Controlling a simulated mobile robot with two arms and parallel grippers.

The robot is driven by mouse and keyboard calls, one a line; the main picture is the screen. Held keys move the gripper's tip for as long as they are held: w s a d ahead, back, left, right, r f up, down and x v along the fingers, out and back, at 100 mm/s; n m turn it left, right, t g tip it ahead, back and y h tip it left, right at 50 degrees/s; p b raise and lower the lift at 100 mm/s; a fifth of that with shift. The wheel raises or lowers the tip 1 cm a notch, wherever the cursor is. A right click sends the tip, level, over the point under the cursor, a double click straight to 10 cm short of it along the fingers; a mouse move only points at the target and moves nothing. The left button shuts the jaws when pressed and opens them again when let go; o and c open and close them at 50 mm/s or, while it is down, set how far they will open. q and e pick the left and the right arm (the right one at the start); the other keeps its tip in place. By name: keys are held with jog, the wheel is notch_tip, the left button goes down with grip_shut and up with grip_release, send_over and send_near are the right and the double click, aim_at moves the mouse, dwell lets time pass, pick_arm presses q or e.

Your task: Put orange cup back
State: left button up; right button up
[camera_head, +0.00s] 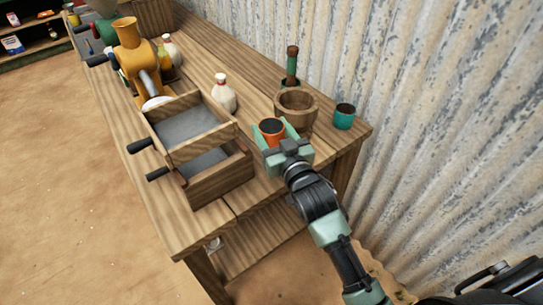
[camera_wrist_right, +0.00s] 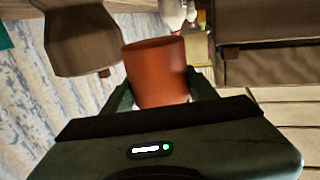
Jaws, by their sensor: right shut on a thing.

—————

*Task directions:*
Restate word for word, please, the line containing "Your task: Put orange cup back" and all lines after it through the end of the material; the pictures do not belong in the copy.

*Reply to the task:*
Your task: Put orange cup back
State: left button up; right button up
[camera_head, +0.00s] 
[camera_wrist_right, +0.00s] 
Jaws, by their sensor: right shut on a thing.

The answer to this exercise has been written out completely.